*STATED GOAL*: Restate the opening lines of the material below word for word, stopping after the line that contains "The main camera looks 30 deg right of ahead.".

*MATERIAL*:
-.-.-
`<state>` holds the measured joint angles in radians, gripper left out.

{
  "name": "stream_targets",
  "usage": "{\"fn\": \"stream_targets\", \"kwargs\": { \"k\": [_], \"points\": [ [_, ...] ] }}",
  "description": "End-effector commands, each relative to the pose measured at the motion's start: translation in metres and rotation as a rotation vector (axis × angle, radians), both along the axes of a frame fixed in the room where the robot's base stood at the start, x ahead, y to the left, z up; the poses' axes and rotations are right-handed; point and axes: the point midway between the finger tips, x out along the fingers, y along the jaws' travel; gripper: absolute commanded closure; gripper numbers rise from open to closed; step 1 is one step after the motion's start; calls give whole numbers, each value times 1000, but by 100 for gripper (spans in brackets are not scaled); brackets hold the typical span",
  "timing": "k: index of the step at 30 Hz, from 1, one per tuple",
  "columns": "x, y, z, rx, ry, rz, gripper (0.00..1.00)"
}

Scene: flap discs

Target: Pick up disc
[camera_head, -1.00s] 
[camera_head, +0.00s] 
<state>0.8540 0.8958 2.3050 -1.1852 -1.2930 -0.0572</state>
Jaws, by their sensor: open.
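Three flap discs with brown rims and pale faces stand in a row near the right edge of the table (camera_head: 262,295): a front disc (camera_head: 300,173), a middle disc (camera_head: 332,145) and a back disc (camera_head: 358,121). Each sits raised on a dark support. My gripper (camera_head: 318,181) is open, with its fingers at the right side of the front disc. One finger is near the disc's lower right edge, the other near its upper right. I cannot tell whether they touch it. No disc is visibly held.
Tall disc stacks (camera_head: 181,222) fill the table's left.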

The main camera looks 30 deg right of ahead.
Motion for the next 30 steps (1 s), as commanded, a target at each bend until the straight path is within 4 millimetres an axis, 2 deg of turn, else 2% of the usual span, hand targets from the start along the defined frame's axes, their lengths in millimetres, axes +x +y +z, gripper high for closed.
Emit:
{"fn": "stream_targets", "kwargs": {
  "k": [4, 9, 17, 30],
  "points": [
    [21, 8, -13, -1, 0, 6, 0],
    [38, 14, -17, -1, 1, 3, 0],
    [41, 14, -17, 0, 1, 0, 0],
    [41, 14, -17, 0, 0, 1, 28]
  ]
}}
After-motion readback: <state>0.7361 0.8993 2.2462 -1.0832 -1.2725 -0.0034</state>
-.-.-
*OUTPUT BELOW*:
`<state>` holds the measured joint angles in radians, gripper left out.

{
  "name": "stream_targets",
  "usage": "{\"fn\": \"stream_targets\", \"kwargs\": { \"k\": [_], \"points\": [ [_, ...] ] }}",
  "description": "End-effector commands, each relative to the pose measured at the motion's start: translation in metres and rotation as a rotation vector (axis × angle, radians), both along the axes of a frame fixed in the room where the robot's base stood at the start, x ahead, y to the left, z up; the poses' axes and rotations are right-handed; point and axes: the point midway between the finger tips, x out along the fingers, y along the jaws' travel; gripper: absolute commanded closure; gripper numbers rise from open to closed; step 1 is one step after the motion's start; calls give whole numbers, each value times 1000, but by 100 for gripper (spans in brackets are not scaled); brackets hold the typical span",
  "timing": "k: index of the step at 30 Hz, from 1, one per tuple",
  "columns": "x, y, z, rx, ry, rz, gripper (0.00..1.00)"
}

Scene: flap discs

Target: Pick up disc
[camera_head, -1.00s] 
[camera_head, +0.00s] 
<state>0.8540 0.8958 2.3050 -1.1852 -1.2930 -0.0572</state>
Jaws, by their sensor: open.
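Three flap discs with brown rims and pale faces stand in a row near the right edge of the table (camera_head: 262,295): a front disc (camera_head: 300,173), a middle disc (camera_head: 332,145) and a back disc (camera_head: 358,121). Each sits raised on a dark support. My gripper (camera_head: 318,181) is open, with its fingers at the right side of the front disc. One finger is near the disc's lower right edge, the other near its upper right. I cannot tell whether they touch it. No disc is visibly held.
Tall disc stacks (camera_head: 181,222) fill the table's left.

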The main camera looks 30 deg right of ahead.

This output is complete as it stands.